▶ [Available data]
• • •

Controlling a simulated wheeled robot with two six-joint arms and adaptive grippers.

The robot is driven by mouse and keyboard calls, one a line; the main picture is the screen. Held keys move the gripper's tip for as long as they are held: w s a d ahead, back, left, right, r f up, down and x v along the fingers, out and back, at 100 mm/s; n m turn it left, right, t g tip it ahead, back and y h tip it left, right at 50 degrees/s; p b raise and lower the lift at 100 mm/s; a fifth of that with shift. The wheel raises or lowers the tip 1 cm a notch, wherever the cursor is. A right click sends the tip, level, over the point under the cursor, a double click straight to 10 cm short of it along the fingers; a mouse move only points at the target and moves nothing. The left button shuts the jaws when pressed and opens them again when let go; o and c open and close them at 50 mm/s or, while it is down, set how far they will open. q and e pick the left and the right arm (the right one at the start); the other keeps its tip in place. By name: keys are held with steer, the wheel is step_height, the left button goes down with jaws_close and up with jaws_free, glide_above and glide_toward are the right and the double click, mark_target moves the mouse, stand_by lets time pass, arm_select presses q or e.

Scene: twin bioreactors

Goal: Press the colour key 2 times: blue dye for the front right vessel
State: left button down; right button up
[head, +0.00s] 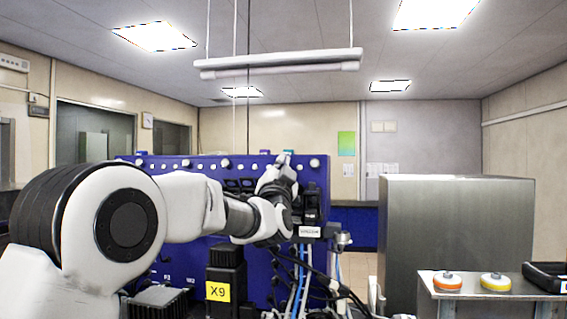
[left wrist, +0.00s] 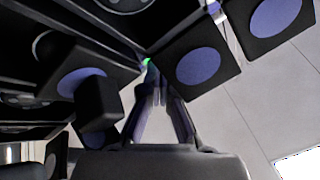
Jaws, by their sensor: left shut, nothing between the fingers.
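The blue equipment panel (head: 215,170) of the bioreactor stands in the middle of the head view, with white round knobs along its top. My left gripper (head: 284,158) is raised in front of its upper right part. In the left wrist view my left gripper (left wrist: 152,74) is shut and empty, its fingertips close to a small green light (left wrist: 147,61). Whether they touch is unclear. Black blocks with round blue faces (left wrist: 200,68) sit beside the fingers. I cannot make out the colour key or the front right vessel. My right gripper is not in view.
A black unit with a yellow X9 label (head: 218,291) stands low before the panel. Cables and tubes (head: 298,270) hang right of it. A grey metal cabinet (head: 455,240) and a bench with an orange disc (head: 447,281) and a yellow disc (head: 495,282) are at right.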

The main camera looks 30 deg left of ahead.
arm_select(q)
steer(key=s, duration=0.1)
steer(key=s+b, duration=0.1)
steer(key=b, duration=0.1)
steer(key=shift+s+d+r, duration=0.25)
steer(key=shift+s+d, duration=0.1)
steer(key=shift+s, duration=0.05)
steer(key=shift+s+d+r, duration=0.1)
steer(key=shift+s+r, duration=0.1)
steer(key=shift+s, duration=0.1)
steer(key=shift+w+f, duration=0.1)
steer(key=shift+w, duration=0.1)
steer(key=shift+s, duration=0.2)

• • •

▶ [Your goal] Go through the listing above and write it all out exactly, leaving out any picture.

▶ [Final answer]
Controlling a simulated wheeled robot with two six-joint arms and adaptive grippers.

The robot is driven by mouse and keyboard calls, one a line; the main picture is the screen. Held keys move the gripper's tip for as long as they are held: w s a d ahead, back, left, right, r f up, down and x v along the fingers, out and back, at 100 mm/s; n m turn it left, right, t g tip it ahead, back and y h tip it left, right at 50 degrees/s; p b raise and lower the lift at 100 mm/s; a fifth of that with shift. The wheel raises or lowers the tip 1 cm a notch, wherever the cursor is. A right click sends the tip, level, over the point under the cursor, a double click straight to 10 cm short of it along the fingers; a mouse move only points at the target and moves nothing. The left button shuts the jaws when pressed and opens them again when let go; o and c open and close them at 50 mm/s or, while it is down, set how far they will open. q and e pick the left and the right arm (the right one at the start); the other keeps its tip in place. By name: keys are held with steer, the wheel is step_height, the left button goes down with jaws_close and up with jaws_free, glide_above and glide_toward are the right and the double click, mark_target moves the mouse, stand_by lets time pass, arm_select presses q or e.

Scene: twin bioreactors

Goal: Press the colour key 2 times: blue dye for the front right vessel
State: left button down; right button up
[head, +0.00s] 
[left wrist, +0.00s] 
Jaws, by their sensor: left shut, nothing between the fingers.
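The blue equipment panel (head: 215,170) of the bioreactor stands in the middle of the head view, with white round knobs along its top. My left gripper (head: 284,158) is raised in front of its upper right part. In the left wrist view my left gripper (left wrist: 152,74) is shut and empty, its fingertips close to a small green light (left wrist: 147,61). Whether they touch is unclear. Black blocks with round blue faces (left wrist: 200,68) sit beside the fingers. I cannot make out the colour key or the front right vessel. My right gripper is not in view.
A black unit with a yellow X9 label (head: 218,291) stands low before the panel. Cables and tubes (head: 298,270) hang right of it. A grey metal cabinet (head: 455,240) and a bench with an orange disc (head: 447,281) and a yellow disc (head: 495,282) are at right.

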The main camera looks 30 deg left of ahead.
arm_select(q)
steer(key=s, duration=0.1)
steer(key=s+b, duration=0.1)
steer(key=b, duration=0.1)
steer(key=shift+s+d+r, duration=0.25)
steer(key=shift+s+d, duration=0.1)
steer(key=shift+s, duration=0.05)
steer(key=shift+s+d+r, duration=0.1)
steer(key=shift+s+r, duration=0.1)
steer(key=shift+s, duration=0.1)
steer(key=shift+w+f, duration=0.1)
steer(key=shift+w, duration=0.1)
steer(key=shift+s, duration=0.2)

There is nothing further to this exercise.